Terlilit Kredit Fiktif Bank Papua, 44 Perusahaan Mangkir Panggilan Jaksa

banner 120x600
banner 468x60

Asisten Tindak Pidana Khusus Kejaksaan Tinggi Papua, Alexander Sinuraya. (Paul)

 

JAYAPURA, papuaterkini.com – Pemilik 44 perusahaan tidak memenuhi panggilan Kejaksaan Tinggi Papua. Ini adalah panggilan kedua terkait dugaan kasus kredit fiktif senilai Rp 188 miliar di tubuh Bank Papua cabang Enarotali, Kabupaten Paniai, pada 2016 lalu.

Mangkirnya para pengusaha yang bergerak di bidang jasa konstruksi dalam proses penyidikan, tak lantas menyurutkan semangat Kejaksaan Tinggi Papua utuk mengusut tuntas kasus ini.

Asisten Tindak Pidana Khusus Kejaksaan Tinggi Papua, Alexander Sinuraya menegaskan, pihaknya akan melayangkan panggilan ke tiga terhadap pemilik 44 perusahaan yang membobol uang dari Bank Pembangunan Daerah Papua.

Kantor Pusat Bank Papua di Jayapura

Hingga kini, 47 perusahaan itu belum mengembalikan kredit sebesar Rp 188 miliar kepada pihak Bank Papua. Seharusnya pembayaran kredit telah tuntas pada 2017 lalu.

Alexander menyebut, baru pemilik tiga perusahaan yang menjalani pemeriksaan oleh penyidik Kejati Papua. Sementara, pemilik 44 perusahaan lagi mangkir dari panggilan pertama dan kedua.

“Kami akan mengeluarkan surat panggilan yang ketiga terhadap para pemilik 44 perusahaan. Apabila kembali mangkir, kami akan melacak keberadaan mereka hingga ketemu,” tegas Alexander di Jayapura, Selasa (6/10).

Dari pemeriksaan pemilik ketiga perusahaan ini, terungkap bahwa sama sekali tidak mengerjakan proyek apapun walaupun telah mendapatkan kucuran kredit dana sebesar Rp 3,8 miliar hingga Rp 4 miliar dari Bank Papua cabang Enarotali.

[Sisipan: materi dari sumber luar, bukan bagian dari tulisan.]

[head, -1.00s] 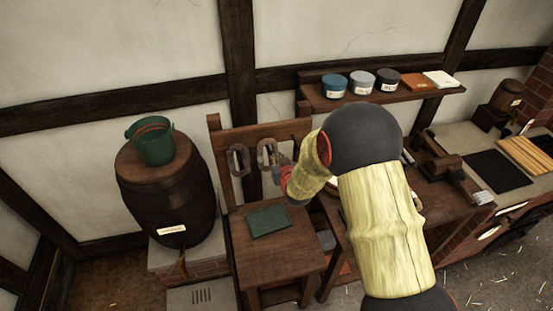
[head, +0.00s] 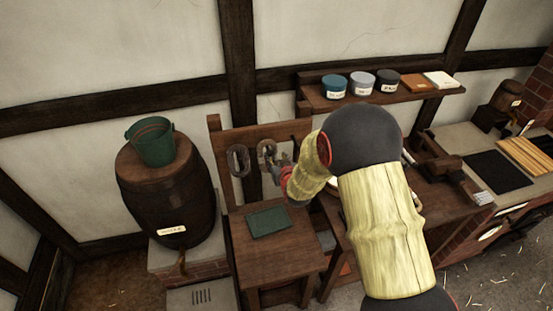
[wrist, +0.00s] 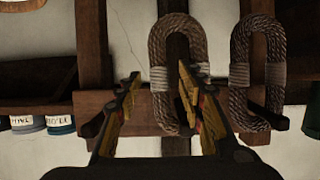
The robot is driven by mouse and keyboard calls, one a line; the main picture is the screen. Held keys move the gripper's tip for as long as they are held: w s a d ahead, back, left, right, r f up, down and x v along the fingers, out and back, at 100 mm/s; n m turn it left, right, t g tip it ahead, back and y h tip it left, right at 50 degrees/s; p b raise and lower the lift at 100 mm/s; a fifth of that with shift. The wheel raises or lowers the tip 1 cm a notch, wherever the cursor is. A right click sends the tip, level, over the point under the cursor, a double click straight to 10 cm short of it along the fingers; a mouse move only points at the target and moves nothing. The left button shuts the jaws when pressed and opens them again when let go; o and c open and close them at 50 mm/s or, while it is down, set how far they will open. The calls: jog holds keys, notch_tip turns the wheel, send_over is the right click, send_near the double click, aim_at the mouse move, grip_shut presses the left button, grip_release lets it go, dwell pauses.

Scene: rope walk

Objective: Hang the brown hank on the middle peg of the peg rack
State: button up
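The brown hank (head: 267,150) hangs at the middle of the peg rack (head: 293,128). It also shows near the centre of the wrist view (wrist: 163,45), a long loop with a pale binding, its end over the rack's rail. The peg inside it is hard to make out. My gripper (wrist: 160,77) is open, its fingers apart. One finger overlaps the hank's edge in the wrist view; I cannot tell whether they touch. In the head view my gripper (head: 280,167) is just right of the hank, partly hidden by my arm.
A greyer hank (head: 238,160) hangs to the left on the rack and shows at right in the wrist view (wrist: 238,50). A green book-like thing (head: 268,220) lies on the seat below. A shelf with jars (head: 334,86) is to the right, a barrel with a green bucket (head: 152,143) to the left.

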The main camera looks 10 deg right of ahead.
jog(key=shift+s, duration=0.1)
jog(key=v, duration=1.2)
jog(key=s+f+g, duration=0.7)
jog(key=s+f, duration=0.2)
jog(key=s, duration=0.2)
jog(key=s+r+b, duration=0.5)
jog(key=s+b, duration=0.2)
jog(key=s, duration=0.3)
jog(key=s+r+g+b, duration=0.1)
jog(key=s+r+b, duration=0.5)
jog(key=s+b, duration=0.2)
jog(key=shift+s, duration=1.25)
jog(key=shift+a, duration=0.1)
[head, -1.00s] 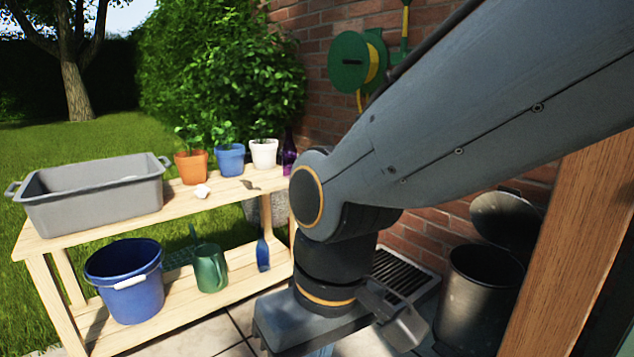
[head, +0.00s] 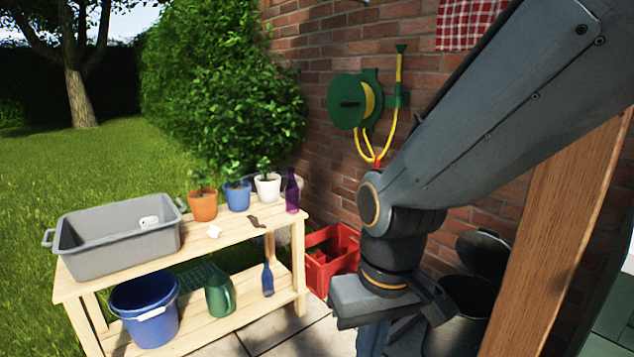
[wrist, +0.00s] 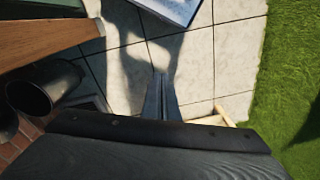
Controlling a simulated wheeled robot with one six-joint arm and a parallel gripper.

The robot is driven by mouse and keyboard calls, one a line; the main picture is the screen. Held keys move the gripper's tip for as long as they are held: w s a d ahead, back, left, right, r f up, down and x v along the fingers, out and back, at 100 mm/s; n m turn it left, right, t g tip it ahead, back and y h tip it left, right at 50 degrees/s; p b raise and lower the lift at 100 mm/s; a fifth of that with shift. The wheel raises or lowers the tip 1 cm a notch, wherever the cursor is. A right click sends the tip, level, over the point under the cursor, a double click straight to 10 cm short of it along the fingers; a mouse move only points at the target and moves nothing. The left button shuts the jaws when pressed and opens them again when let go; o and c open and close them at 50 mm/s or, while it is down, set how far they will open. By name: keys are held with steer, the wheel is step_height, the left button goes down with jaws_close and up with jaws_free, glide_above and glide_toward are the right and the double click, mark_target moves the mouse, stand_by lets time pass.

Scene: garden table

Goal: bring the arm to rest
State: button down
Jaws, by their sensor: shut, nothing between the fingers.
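My gripper (wrist: 160,92) is shut and empty, its two fingers side by side above the stone paving in the wrist view. In the head view the gripper (head: 373,341) points down at the bottom edge, and its tips are cut off. My arm comes in from the upper right and bends down to it. The gripper hangs to the right of the wooden potting table (head: 238,250), apart from it.
On the table are a grey tub (head: 118,245), several potted plants and a purple bottle (head: 292,192). A blue bucket (head: 144,312) and green can (head: 219,295) sit below. A red crate (head: 330,258), metal bin (head: 463,312) and wooden post (head: 560,230) are nearby.

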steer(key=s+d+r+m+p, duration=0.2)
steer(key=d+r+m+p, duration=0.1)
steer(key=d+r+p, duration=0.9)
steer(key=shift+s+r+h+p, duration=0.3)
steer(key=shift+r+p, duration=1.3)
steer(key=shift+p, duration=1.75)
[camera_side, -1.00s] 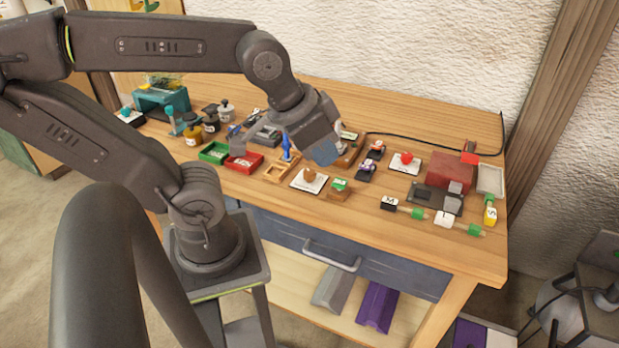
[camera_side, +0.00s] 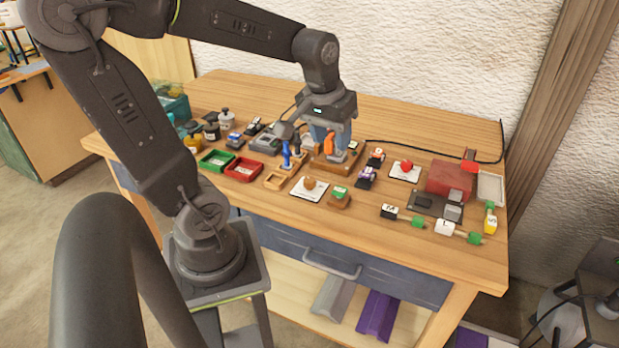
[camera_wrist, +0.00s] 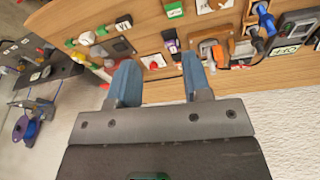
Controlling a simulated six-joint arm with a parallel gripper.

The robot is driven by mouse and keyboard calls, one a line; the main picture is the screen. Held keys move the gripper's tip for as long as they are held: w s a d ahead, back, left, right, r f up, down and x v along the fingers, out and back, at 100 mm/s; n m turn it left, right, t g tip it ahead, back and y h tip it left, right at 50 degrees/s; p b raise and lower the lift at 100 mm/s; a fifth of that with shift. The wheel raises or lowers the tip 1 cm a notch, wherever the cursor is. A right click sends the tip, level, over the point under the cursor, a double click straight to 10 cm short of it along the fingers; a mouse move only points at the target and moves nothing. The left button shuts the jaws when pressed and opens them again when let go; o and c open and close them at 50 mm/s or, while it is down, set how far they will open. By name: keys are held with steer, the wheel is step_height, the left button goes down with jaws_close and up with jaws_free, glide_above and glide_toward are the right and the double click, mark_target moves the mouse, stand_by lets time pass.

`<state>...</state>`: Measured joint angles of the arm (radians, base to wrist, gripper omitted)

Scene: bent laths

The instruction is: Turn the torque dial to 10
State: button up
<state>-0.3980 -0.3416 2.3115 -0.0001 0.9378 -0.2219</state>
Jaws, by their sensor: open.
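My gripper (camera_side: 332,142) is upright over the back middle of the bench, its two blue fingers pointing down. In the wrist view my gripper (camera_wrist: 159,64) has its fingers spread with nothing held between them. An orange and grey tool (camera_side: 328,146) stands on a wooden base (camera_side: 340,164) at the fingers. In the wrist view the tool (camera_wrist: 211,50) lies beside the right-hand finger, not between the fingers. I cannot make out a torque dial, its numbers or its setting; it may be on this tool, partly hidden by the fingers.
A blue-handled tool (camera_side: 286,155) stands left of the gripper. Green (camera_side: 216,159) and red (camera_side: 243,168) trays are farther left. A white card with a red knob (camera_side: 405,170) and a dark red box (camera_side: 450,178) are right. A black cable (camera_side: 430,149) runs behind.

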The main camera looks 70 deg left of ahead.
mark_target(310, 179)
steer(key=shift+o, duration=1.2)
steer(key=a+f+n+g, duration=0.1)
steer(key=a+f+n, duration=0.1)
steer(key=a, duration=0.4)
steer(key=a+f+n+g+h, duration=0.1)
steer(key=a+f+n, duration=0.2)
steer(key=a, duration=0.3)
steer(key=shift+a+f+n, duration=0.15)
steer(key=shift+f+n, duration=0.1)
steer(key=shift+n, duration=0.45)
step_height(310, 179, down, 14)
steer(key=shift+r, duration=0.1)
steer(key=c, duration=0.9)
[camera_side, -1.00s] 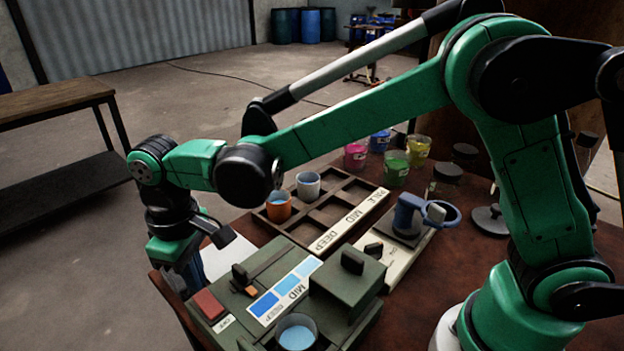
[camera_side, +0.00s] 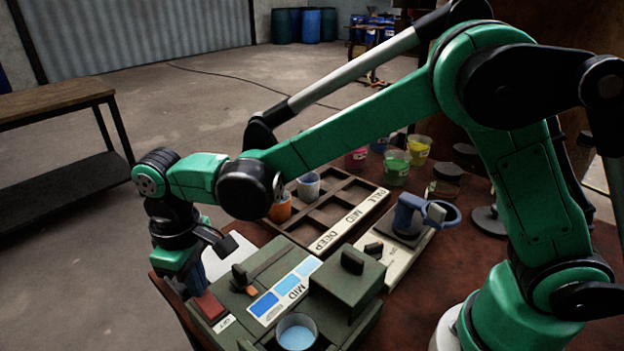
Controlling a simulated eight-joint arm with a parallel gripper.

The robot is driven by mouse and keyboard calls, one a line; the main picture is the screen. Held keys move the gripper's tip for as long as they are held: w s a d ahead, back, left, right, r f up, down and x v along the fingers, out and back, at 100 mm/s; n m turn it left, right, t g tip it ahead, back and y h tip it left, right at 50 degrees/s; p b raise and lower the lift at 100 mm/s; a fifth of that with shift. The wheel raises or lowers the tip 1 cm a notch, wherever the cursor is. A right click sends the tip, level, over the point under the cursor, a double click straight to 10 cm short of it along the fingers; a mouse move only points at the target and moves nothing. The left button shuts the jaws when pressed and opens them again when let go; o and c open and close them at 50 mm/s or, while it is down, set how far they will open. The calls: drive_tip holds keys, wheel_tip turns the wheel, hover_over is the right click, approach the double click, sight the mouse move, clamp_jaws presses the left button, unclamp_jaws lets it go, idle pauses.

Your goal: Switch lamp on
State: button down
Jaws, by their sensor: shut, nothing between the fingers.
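A green box (camera_side: 268,265) stands at the front of the table. A red switch block (camera_side: 208,306) sits on its left end, beside a small white label that seems to read "OFF". My gripper (camera_side: 178,285) is shut and empty, pointing down just left of the red switch block. Its fingertips are small and partly hidden, so I cannot tell if they touch the block or the box edge. I cannot make out a lit lamp on the box.
The box also carries a slider knob (camera_side: 239,275), a blue shade card (camera_side: 285,292) and a raised block with a black knob (camera_side: 352,261). A cup of blue liquid (camera_side: 296,333) stands in front. Behind are a compartment tray (camera_side: 336,238) and a blue mug (camera_side: 408,214).

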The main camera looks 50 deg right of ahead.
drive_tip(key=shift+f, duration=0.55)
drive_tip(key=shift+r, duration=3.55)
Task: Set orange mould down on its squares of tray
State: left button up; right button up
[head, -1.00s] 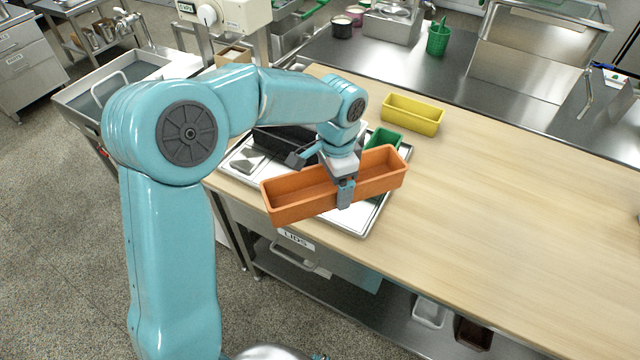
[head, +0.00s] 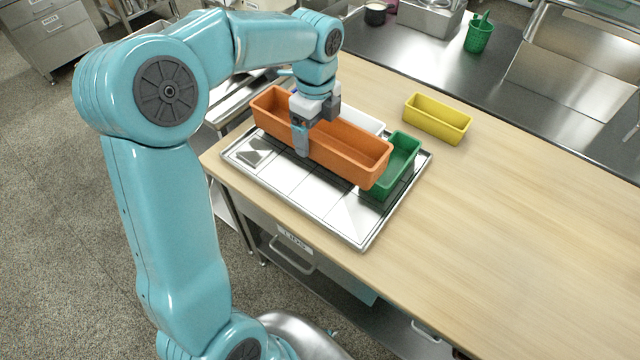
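The long orange mould (head: 345,155) is in the head view, over the back part of the metal tray (head: 345,232). My left gripper (head: 301,142) grips its near long wall close to the middle, one finger showing outside. The mould looks level and seems held above the tray, though the gap is hard to judge. The tray is marked in squares, and its front squares are bare. A green mould (head: 401,160) stands on the tray at the right, partly behind the orange one. A white mould (head: 362,120) shows behind the orange one, mostly hidden. My right gripper is out of view.
A yellow mould (head: 437,120) stands on the wooden worktop (head: 520,240), behind and right of the tray. A small metal piece (head: 252,152) lies at the tray's left corner. The worktop right of the tray is clear. A green container (head: 479,36) stands on the steel counter behind.

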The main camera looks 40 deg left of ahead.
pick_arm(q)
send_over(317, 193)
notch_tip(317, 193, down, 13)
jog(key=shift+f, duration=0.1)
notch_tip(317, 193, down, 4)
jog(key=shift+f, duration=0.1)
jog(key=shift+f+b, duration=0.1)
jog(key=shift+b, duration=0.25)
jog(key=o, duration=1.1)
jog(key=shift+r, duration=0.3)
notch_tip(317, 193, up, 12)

Dalam proses pengajuan kredit, 47 perusahaan ini diduga kuat menggunakan Surat Perintah Kerja (SPK) bodong sebagai jaminan pemberian kredit. Bahkan, sejumlah oknum pejabat dan pegawai Bank Papua juga diduga terlibat dalam kasus ini.

Diketahui, SPK adalah kredit modal kerja yang diberikan untuk membantu kontraktor mendapatkan kontrak kerja pengadaan barang dan jasa dari instansi Pemerintah, BUMN dan BUMD.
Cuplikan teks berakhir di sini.